• _INFORMATION SHOWN_:
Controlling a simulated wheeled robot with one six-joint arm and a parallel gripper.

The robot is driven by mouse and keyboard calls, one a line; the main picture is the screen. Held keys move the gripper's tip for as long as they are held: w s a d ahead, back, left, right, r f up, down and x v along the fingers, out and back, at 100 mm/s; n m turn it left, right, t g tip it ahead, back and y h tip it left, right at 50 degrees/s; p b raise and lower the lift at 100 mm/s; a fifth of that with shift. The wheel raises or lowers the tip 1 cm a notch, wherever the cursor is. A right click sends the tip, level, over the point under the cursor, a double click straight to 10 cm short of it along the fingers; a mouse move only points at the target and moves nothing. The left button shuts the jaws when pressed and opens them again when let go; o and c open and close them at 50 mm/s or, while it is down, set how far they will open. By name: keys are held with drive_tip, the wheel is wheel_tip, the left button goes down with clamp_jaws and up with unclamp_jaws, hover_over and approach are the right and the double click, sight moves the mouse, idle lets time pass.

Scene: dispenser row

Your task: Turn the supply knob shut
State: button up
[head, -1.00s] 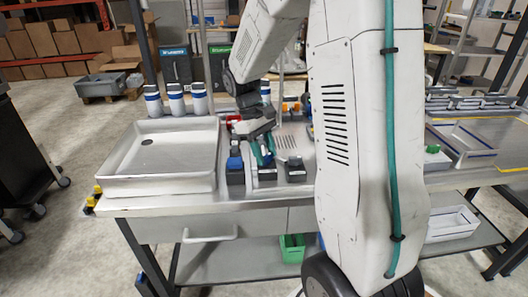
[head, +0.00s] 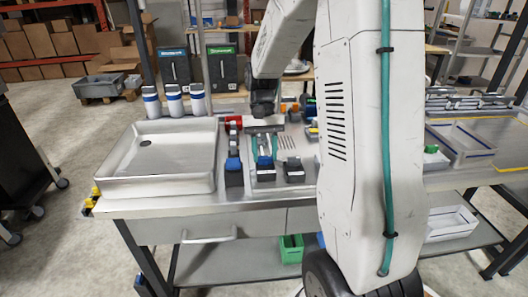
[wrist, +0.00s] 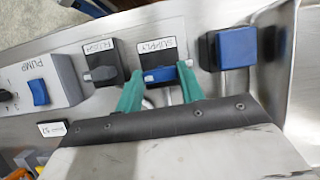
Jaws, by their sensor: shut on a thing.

• _THE REQUEST_: Copy verbatim the span that begins at the line containing "State: button up" and ends at the last line of the material, inclusive of both; exclude pictures.

• _PROBLEM SOLUTION_:
State: button up
[head, -1.00s] 
[head, +0.00s] 
[wrist, +0.00s] 
Jaws, by their sensor: shut on a thing.

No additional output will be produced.